START
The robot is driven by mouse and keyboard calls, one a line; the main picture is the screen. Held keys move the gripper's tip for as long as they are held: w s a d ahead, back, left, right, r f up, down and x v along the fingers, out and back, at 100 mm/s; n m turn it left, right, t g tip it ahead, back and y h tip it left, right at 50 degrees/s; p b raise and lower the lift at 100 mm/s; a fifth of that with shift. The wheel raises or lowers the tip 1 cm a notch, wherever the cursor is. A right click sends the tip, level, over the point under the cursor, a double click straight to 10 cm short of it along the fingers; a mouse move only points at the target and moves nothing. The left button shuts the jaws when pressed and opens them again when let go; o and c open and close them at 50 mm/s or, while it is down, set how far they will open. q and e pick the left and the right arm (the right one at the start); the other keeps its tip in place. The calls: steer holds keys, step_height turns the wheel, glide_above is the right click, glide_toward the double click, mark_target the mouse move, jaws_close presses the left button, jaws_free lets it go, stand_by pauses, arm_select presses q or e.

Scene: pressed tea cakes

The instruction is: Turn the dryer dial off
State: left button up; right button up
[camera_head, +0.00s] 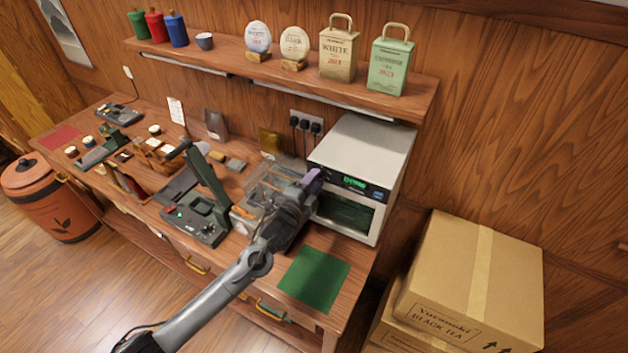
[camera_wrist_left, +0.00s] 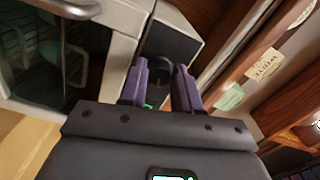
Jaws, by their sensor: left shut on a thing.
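The dryer (camera_head: 370,142) is a white box at the right end of the bench, with a glass door and a dark control panel (camera_head: 352,184) showing green digits. My left gripper (camera_head: 314,181) has its purple fingertips at the left end of this panel. In the left wrist view the two fingers of the gripper (camera_wrist_left: 163,85) stand on either side of the dark dial (camera_wrist_left: 160,66) on the black panel and are shut on it. The dial is hidden by my gripper in the head view, and its pointer cannot be made out. My right gripper is not in view.
A green mat (camera_head: 313,279) lies on the bench in front of the dryer. A clear container (camera_head: 268,180) and a dark press (camera_head: 200,212) stand left of my gripper. A shelf (camera_head: 290,68) with tins and bags runs above. Cardboard boxes (camera_head: 470,275) stand right of the bench.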

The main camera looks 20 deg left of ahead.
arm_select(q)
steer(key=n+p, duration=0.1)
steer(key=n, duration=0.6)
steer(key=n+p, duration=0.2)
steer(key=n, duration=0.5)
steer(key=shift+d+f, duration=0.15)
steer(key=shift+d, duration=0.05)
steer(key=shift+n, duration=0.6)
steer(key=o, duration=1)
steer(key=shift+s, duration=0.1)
END
> **AIM OF THE EXERCISE**: Copy nothing but the lines above that run from the one with "State: left button up; right button up" to the one with "[camera_wrist_left, +0.00s]", ends included; pictures stay out.

> **EXPECTED OUTPUT**:
State: left button up; right button up
[camera_head, +0.00s] 
[camera_wrist_left, +0.00s] 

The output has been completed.